La vie est un poème

L’autre jour, l’idée de « poème tutélaire » est venue à moi alors que j’écrivais. Je n’y avais jamais pensé mais cela me semble bien sûr une évidence. Nous avons sans doute tous notre poème. Pas seulement celui qui nous touche et nous fait vibrer, ça nous en avons des centaines. Non, celui parle de nous, celui qui nous guide et nous raconte les secrets de la vie.

Celui grâce auquel nous habitons poétiquement le monde. Et peut-être que, parfois, la mission de toute une vie est de le trouver. Peut-être que d’autres fois, il nous est donné dès le départ. Peut-être aussi qu’il change, à mesure que nous avançons sur notre route.

Le mien, je l’ai déjà raconté, m’a été donné très jeune : c’est « Correspondances » de Baudelaire. Parce que la forêt de symboles (et oui, je crois que chaque jour je regarde le monde comme ça et j’écoute ses confuses paroles pour y mettre de l’ordre), parce que les sens.

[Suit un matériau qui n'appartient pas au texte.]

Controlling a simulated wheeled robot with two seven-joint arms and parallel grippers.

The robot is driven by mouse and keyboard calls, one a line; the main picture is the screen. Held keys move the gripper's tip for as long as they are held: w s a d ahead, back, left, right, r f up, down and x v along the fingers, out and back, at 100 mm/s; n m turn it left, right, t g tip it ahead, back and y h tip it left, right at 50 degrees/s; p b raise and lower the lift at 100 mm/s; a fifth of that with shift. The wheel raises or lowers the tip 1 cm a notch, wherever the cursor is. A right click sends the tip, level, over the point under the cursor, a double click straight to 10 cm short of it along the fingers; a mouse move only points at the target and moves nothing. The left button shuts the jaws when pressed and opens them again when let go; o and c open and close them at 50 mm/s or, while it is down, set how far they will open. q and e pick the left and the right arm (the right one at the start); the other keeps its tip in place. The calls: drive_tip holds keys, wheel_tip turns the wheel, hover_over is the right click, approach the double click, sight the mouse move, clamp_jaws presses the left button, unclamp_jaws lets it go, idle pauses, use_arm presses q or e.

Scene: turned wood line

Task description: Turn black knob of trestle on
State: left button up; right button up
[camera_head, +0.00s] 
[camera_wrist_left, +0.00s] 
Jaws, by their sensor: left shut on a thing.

Mais, de plus en plus, « Soleil et chair » de Rimbaud vient se faire une place. Le Monde vibrera comme une immense lyre / Dans le frémissement d’un immense baiser ! / – Le Monde a soif d’amour : tu viendras l’apaiser. Peut-être que j’ai deux poèmes tutélaires ?

Et vous, quel est votre poème ?

Ta part de merveilleux

Dans le livre dont je vous parlais hier, Voler comme un artiste(et dans celui dont je vous parlerai demain il en parle aussi) Austin Kleon émet cette idée magnifique qu’être artiste, c’est s’émerveiller et partager avec les autres ce qui nous a émerveillé afin de les é(mer)veiller à leur tour.

Et oui, je crois que c’est ça que je cherche : partager, rendre compte de ce qui me touche, de ce qui m’émerveille, de ce qui me fait vibrer, de ce qui m’inspire, de ce qui me donne de la joie.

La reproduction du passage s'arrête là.